BACKGROUND OF THE INVENTION

A thermal expansion valve usually comprises a working element with a diaphragm clamped between a cover plate and a cover ring. The space above the diaphragm is connected by the way of a capillary tube to a pressure sensor or a pressure-generating temperature sensor, the pressure of which loads the diaphragm from above. The refrigerant pressure prevailing in the valve and a spring bearing against a plate acts on the diaphragm in the opposite direction.

In commercially available thermal expansion valves the diaphragm element is a single diaphragm made of a single layer of metal normally steel. The single diaphragm is exposed to stress and deformation from the forces acting on the diaphragm.

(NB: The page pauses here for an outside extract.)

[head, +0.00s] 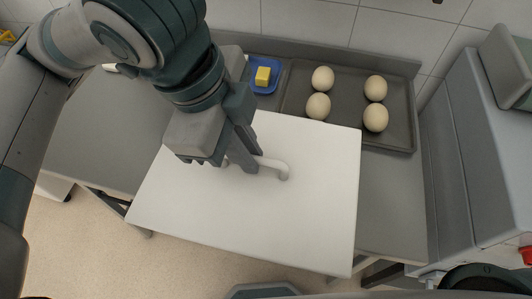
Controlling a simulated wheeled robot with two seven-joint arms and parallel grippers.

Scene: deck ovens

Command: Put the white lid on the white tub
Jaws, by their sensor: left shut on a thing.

The stress and deformation with time will wear out the diaphragm reducing the life time of the valve.

SUMMARY OF THE INVENTION

The object of this invention is to make a diaphragm element for a thermal expansion valve for a refrigeration system that can stand up to the stress and deformation and improve the lifetime of the diaphragm element.

The problem is solved according to the invention by replacing the normal single diaphragm made of a single layer of metal with a multiple-diaphragm comprising two or more individual diaphragms.

A problem with the multiple-diaphragm is cold welding and wearing between the individual diaphragms. This problem can be solved by adding an antifriction layer between the individual diaphragms. The antifriction layer can be a small amount of grease or oil. Another way to solve this problem is to coat the diaphragms by a layer of carbon, rubber, plastic or a layer of a metal like cobber or tin.

The multiple-diaphragm comprises two or more individual diaphragms, the individual diaphragms in a multiple-diaphragm are thinner than a traditional single diaphragm and therefore the multiple-diaphragm have higher flexibility and are less susceptible to damage due to stress and deformations and therefore the multiple-diaphragm has a longer life time.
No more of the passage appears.